This is the 29th Melakarta raga in the Carnatic music system, with 'Dheera' added to the beginning to follow the Katapayaadi nomenclature system. The equivalent in Hindustani music is raga Bilawal.
Raga Shankarabharanam has the same notes as the diatonic major scale in Western notation. It is also the most universal of all scales, with the notes being the most natural ratios. Through graha bhedam, Shankarabharanam also produces Kalyani, Todi, Harikamboji, Natabhairavi and Kharaharapriya. And because these ragas also share the same intervals between notes, though at different points,
Shankarabharanam is one of the weighty and important ragas, and is often referred to as the king of ragas. It has dozens of compositions, each of which explores different aspects of the raga. Of course, in Carnatic music, a raga is more than just the scale that represents it in notation, and Shankarabharanam, like all the major ragas, goes way beyond the scale. Which is also why even though Kalyani and Shankarabharanam differ only in one note, 'ma', there is a world of difference between the ragas, and one can't at all be mistaken for the other even when only the common notes are being played or sung.
Just as one talks about the Varali 'ma' or the Gaula 'ri', Shankarabharanam can be said to have the 'ga'. Not that other ragas don't have that note, but people tend to automatically identify the steadily held 'ga' with Shankarabharanam.
Shankarabharanam has a bright feel to it without any undertones. This, along with the even spacing of notes and the sharp notes, makes it ideal for any kind of composition, whether it is a heavy kriti or a simple song.

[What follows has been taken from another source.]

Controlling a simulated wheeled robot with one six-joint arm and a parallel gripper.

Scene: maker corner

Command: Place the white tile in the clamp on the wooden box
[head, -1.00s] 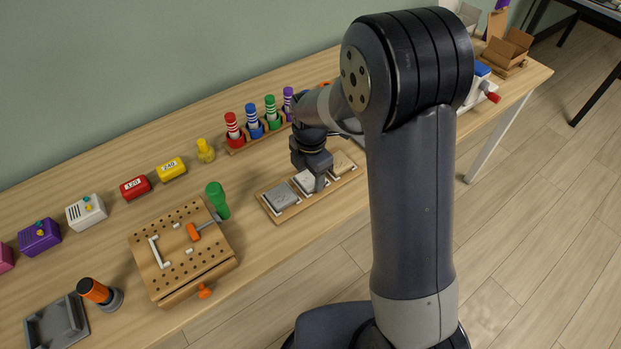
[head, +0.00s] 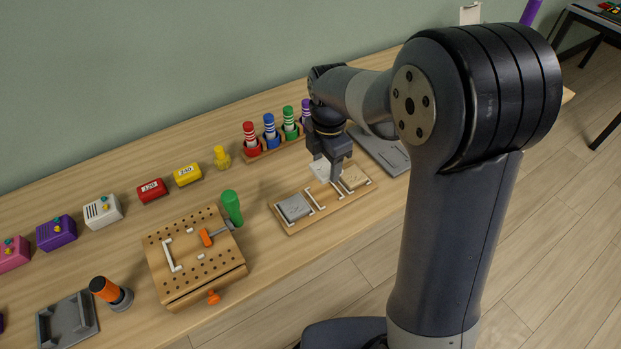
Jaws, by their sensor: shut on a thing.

Some of the well known compositions in the raga are Swara Raga Sudha, Enduku Peddalavale, Manasu Swadeena (Tyagaraja), Sarojadala Netri (Syama Sastri), and Akshaya Linga Vibho (Muthuswami Dikshitar). Everyone who has had even a year or two of training in Carnatic music is likely to know Veena Kuppier's elegant varnam, Sami Ninne.
Other popular compositions are Annamacharya's Alarulu Kuriyaga, Papanasam Sivan's Mahalakshmi Jaganmata and Harikesanallur Muthiah Bhagavatar's Manadhirkkisaindha Manaalan. Swati Tirunal has two ata tala varnams in Shankarabharanam - Chalamela and Indumukhi, which explore the lower and upper sthayis of the raga respectively.
Apart from the regulars, there is also a significant body of work by Muthuswami Dikshitar, Tyagaraja and others - the nottuswaras - which are exclusively in the scale of Shankarabharanam. Dikshitar's Shakti Sahita Ganapatim (among his 39 known nottuswara sahityas), Tyagaraja's Vara Leela Gaana Lola, and Muthiah Bhagavatar's unforgettable English Note are popular examples of this sub-genre that exists in Carnatic music.